Founding director of Tutela Legal dies

María Julia Hernández, the founding director of Tutela Legal, died today of a heart condition at the age of 68. Tutela Legal is the human rights office of the Archbishop of San Salvador. She studied philosophy and law at the University of Central America in San Salvador. She worked with Archbishop Oscar Romero during his three years at the head of El Salvador's Catholic church from 1977-1980. From that time forward, Tutela Legal and María Julia Hernández have been some of the most credible and consistent voices regarding the protection of human rights in El Salvador.

From a 2003 forum:

Tutela Legal was organized during 1978 as part of the efforts by the archbishop of San Salvador, Oscar Romero, and his successor, Arturo Rivera y Damas, to create commissions and organizations to defend human rights. Hernandez said that in the late 1970s and 1980s, human rights activists in El Salvador knew they needed to have strong, scientific evidence as the basis to denounce abuses. At the time, gathering this kind of information was particularly dangerous because many people who worked for these groups, reported violations, or tried to take legal action were either threatened, assaulted, or murdered by death squads.

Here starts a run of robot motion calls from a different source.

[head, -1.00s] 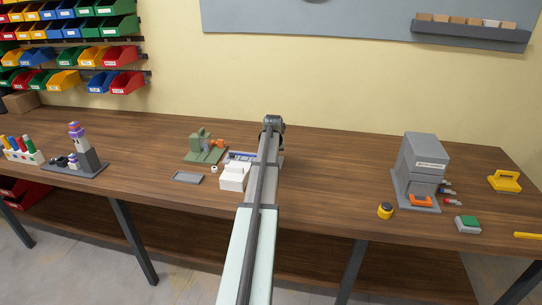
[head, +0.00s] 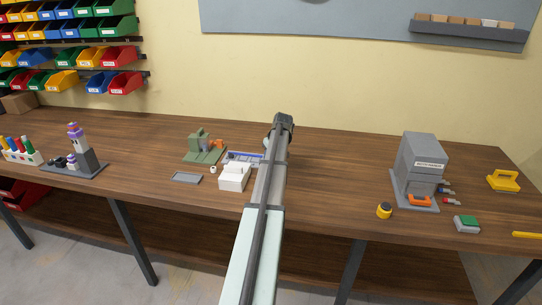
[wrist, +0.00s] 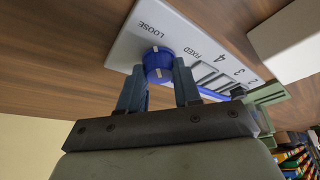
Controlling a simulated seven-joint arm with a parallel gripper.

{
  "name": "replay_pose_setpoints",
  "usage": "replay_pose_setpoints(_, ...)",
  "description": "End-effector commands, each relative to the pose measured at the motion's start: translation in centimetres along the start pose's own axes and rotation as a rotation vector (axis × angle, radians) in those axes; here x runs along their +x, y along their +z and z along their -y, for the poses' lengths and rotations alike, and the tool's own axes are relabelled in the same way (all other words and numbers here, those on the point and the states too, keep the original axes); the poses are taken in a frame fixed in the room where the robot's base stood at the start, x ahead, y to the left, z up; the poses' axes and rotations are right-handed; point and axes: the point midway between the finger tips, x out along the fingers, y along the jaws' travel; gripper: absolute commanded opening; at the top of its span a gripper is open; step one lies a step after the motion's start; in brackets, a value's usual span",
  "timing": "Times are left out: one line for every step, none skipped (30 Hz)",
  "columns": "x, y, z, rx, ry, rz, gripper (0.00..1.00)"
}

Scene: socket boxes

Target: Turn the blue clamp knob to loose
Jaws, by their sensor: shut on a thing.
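The blue clamp knob (wrist: 158,58) sits on a pale panel (wrist: 131,42) in the wrist view, with a white mark on its top and another on its side. The printed word LOOSE is on one side of the knob and FIXED on the other, followed by numerals. My gripper (wrist: 158,68) has one finger on each side of the knob and is shut on it. In the head view the panel's fixture (head: 243,156) shows a blue strip beside my arm. My arm hides the knob and my fingers there.
A white block (head: 235,177) stands just in front of the fixture. A green device (head: 203,148) and a grey tray (head: 187,177) are to its left. A grey machine (head: 421,165) stands far right. The table between my arm and that machine is clear.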

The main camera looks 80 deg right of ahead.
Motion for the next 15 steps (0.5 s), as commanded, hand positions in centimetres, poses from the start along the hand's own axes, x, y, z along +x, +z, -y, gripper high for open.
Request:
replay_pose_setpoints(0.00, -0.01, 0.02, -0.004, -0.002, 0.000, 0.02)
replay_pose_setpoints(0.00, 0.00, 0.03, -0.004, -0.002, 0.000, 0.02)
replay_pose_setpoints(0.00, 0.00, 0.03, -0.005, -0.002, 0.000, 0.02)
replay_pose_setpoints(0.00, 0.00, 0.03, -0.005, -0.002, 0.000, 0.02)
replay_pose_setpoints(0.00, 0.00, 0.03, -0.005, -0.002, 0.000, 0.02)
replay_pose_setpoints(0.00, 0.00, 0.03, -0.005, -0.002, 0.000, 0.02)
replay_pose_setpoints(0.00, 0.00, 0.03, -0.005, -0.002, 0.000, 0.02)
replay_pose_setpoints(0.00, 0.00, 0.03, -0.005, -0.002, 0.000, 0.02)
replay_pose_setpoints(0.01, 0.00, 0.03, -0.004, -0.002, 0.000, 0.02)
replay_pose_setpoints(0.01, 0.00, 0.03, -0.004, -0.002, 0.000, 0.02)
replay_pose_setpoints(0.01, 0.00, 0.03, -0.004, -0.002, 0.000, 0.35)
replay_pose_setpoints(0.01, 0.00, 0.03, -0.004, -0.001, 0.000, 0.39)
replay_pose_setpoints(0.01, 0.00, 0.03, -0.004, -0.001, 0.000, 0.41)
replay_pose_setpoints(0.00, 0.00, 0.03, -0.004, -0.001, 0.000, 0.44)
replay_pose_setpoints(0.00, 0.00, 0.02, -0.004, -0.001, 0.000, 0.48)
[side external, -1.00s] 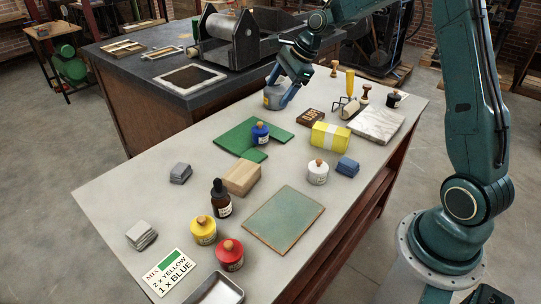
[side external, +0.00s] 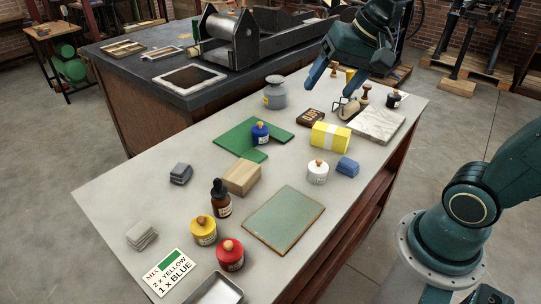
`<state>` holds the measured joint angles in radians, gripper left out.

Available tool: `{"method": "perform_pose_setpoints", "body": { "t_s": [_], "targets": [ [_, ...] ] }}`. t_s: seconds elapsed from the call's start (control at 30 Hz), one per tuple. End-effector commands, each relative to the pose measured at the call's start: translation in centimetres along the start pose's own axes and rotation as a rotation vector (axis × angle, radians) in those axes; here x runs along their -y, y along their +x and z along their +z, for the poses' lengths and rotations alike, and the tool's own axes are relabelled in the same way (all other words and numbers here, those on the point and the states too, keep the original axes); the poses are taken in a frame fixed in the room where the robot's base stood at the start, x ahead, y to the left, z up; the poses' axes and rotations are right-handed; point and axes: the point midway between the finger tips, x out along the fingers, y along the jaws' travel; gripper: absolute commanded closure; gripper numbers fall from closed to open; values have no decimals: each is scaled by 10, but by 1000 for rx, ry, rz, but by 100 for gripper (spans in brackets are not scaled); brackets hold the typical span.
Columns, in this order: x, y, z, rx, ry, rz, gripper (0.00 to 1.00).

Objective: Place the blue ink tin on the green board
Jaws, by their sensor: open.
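The blue ink tin (side external: 260,134) has a wooden knob on top and a pale label. It stands upright on the green board (side external: 232,138), near the board's middle. The board lies flat on the pale table and has a notch at its front right. My gripper (side external: 331,90) is open and empty, raised above the table's back right part, behind and to the right of the tin, well apart from it. Its fingers point down. Nothing hides the tin.
A grey can (side external: 275,93) stands behind the board. A dark brown block (side external: 310,117), a yellow-wrapped stack (side external: 331,137), a roller (side external: 347,109) and a marble slab (side external: 376,125) are on the right. A wooden block (side external: 241,177), yellow tin (side external: 203,230) and red tin (side external: 230,254) are nearer.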

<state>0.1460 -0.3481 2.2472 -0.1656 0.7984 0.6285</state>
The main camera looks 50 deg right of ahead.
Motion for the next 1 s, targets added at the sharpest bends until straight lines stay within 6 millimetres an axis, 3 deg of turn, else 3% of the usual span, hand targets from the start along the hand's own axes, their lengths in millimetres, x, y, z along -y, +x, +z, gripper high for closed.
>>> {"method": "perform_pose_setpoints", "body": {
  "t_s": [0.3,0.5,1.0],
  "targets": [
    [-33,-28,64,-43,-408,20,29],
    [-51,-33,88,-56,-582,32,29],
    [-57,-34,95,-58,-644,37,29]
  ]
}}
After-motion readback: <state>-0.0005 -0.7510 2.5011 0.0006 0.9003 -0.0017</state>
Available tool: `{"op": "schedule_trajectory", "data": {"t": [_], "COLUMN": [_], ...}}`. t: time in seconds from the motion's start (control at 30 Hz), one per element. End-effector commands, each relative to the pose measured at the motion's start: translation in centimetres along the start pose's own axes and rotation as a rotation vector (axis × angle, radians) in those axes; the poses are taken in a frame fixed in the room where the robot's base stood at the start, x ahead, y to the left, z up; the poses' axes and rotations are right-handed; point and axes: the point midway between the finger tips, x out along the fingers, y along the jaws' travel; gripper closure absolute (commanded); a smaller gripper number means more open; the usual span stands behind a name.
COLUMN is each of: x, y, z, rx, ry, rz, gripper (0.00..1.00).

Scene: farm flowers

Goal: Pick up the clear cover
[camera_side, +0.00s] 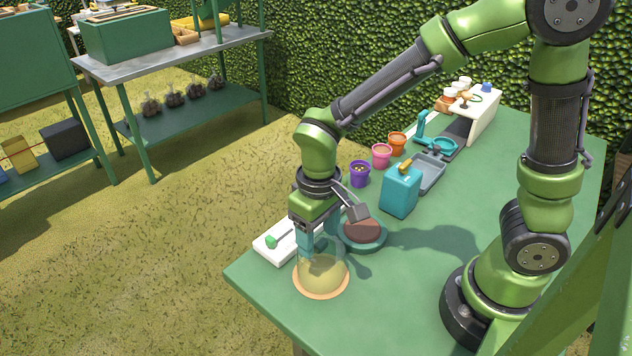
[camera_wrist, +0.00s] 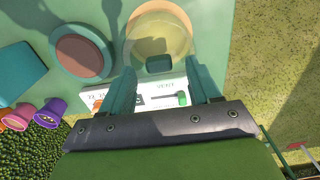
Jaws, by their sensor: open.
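The clear cover (camera_side: 321,269) is a see-through dome on a round tan base (camera_side: 321,292) near the table's front left corner. It also shows in the wrist view (camera_wrist: 158,35), beyond my fingertips, with a dark teal knob-like part (camera_wrist: 158,64) on its near side. My gripper (camera_side: 312,245) points down at the dome's upper back edge in the side view. In the wrist view its two teal fingers (camera_wrist: 163,88) are apart, with nothing held between them. Whether a finger touches the dome, I cannot tell.
A teal box (camera_side: 400,190) and purple, pink and orange pots (camera_side: 360,174) stand farther back. The table's right middle is clear.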

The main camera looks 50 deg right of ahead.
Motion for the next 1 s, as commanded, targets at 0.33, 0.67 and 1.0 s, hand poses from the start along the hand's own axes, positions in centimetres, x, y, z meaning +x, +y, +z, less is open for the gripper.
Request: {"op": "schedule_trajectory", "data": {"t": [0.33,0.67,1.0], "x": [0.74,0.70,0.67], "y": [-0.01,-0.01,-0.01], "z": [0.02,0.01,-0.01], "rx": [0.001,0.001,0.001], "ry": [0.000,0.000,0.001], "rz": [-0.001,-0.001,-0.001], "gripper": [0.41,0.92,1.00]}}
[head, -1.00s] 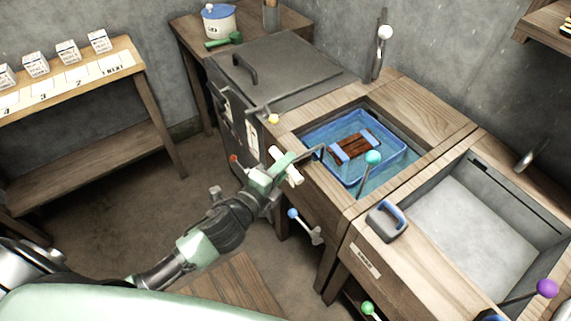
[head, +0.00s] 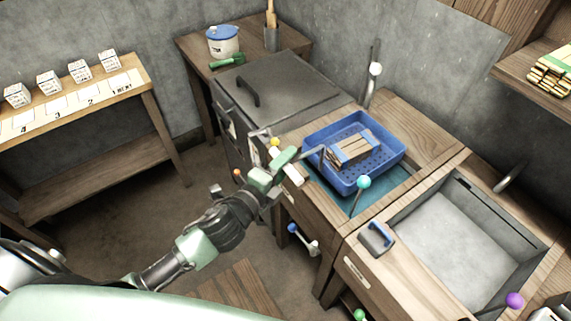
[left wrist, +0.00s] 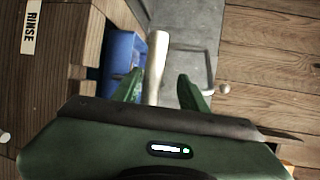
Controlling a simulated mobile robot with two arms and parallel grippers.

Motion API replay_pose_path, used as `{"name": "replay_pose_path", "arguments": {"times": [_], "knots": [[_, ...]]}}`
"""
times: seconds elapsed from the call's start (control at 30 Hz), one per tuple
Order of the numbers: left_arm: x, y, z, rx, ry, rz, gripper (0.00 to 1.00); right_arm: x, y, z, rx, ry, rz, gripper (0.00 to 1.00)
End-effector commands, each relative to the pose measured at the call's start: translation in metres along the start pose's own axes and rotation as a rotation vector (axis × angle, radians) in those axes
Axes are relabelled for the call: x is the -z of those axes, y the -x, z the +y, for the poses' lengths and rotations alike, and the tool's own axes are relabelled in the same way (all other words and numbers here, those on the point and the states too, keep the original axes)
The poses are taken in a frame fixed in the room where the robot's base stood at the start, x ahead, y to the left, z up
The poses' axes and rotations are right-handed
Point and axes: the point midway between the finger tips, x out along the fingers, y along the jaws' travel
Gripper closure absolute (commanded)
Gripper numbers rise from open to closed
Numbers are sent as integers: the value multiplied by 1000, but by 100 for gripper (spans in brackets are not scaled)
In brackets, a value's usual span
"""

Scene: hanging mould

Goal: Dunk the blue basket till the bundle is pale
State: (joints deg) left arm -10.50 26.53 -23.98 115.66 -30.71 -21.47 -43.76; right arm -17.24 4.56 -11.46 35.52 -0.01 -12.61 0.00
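The blue basket (head: 392,163) hangs above the water of the wooden-framed tank (head: 398,196), raised clear of it. In it lies a strapped bundle (head: 348,150) of slats, grey-tan with darker streaks and blue bands. A dark arm runs from the basket to a cream handle (head: 293,172). My right gripper is not in view.
A teal-knobbed lever (head: 363,182) stands at the tank's front. A lidded dark vat (head: 285,85) is behind. A RINSE label (left wrist: 31,27) shows at left wrist.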

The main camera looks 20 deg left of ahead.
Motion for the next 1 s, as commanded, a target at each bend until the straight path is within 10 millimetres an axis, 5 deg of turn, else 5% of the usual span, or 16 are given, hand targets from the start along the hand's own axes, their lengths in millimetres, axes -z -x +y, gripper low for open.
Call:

Tutela Legal went to sites of supposed human rights violations and collected evidence as well as relied on testimony from survivors. Hernandez pointed out that since El Salvador was a signatory to the Geneva Conventions (international agreements that outlawed torture and established human rights precedents), Tutela Legal had a framework of standards and law for carrying out its investigations.

Another important innovation described by Hernandez was Tutela Legal's monitoring of El Salvador's main guerilla force, the FMLN. Hernandez said that Romero and Rivera y Damas urged human rights groups to also focus on the guerillas, not just on the army.

Tutela Legal became a credible source of information and human rights abuse evidence for delegations from the Organization of American States (OAS) and the United Nations. Hernandez noted, however, that judges in El Salvador refused to bring up human rights abuse cases throughout the 80s. U.S. embassy staff claimed Tutela Legal's evidence was not conclusive. Hernandez said Salvadoran and American officials in the 1980's insisted that cases like El Mozote were a result of conflict between government forces and guerillas, not massacres. The government of El Salvador considered Tutela Legal as a partisan, left-wing group.

Hernandez said the evidence Tutela Legal compiled during the war indicated that the government security forces and death squads were committing the majority of the abuses. The 1993 Truth Commission confirmed Tutela Legal's findings. According to the commission, 85 percent of the human rights abuses during the war were committed by government forces, 7 percent by the FMLN, and the rest are unresolved.

Comments

Anonymous said…
I had the privilege of meeting Maria Julia Hernandez on my first visit to El Salvador in 1982 followed by many other visits with her on behalf of our church in the United States, with delegations and then as part of my work with a church in El Salvador and for other reasons. Whe was an absolutely gracious person of high personal and professional standards who was the center of gravity in El Salvador for all those who care about human rights. She was one of many, at that time, who made the Catholic Church relevant to the vast majority of Salvadorans because of their defense of the dignity of persons and their fight against the indignity of those who violated human rights. She wasn't afraid of anyone, stood up to the US on several important occassions in defense of the truth and never politicized in a partisan way, human rights concerns. What a loss the Catholic Church, the human rights world, the Salvadorans and the world have suffered at her death.
Anonymous said…
It is a shame Tutela LEgal is not as strong an advocate as it was during the war. I tried to track down the books of the names of the disapeered with their facial portraits etc @ COMADRES when it existed in 1994. COMADRES told me that Tutela Legal had them. Tutela Legal did not have them and told us they were sent to Mexico for "security reasons". Comadres has since closed, and since the passing of the moderate archbishop after romero-and the passing of the torch to the right wing opus dei current archbishop-these days are long lost.
MAINTAIN MEMORY SALVADORANS ALTHOUGH THE CHURCH HAS BEEN BOUGHT OUT!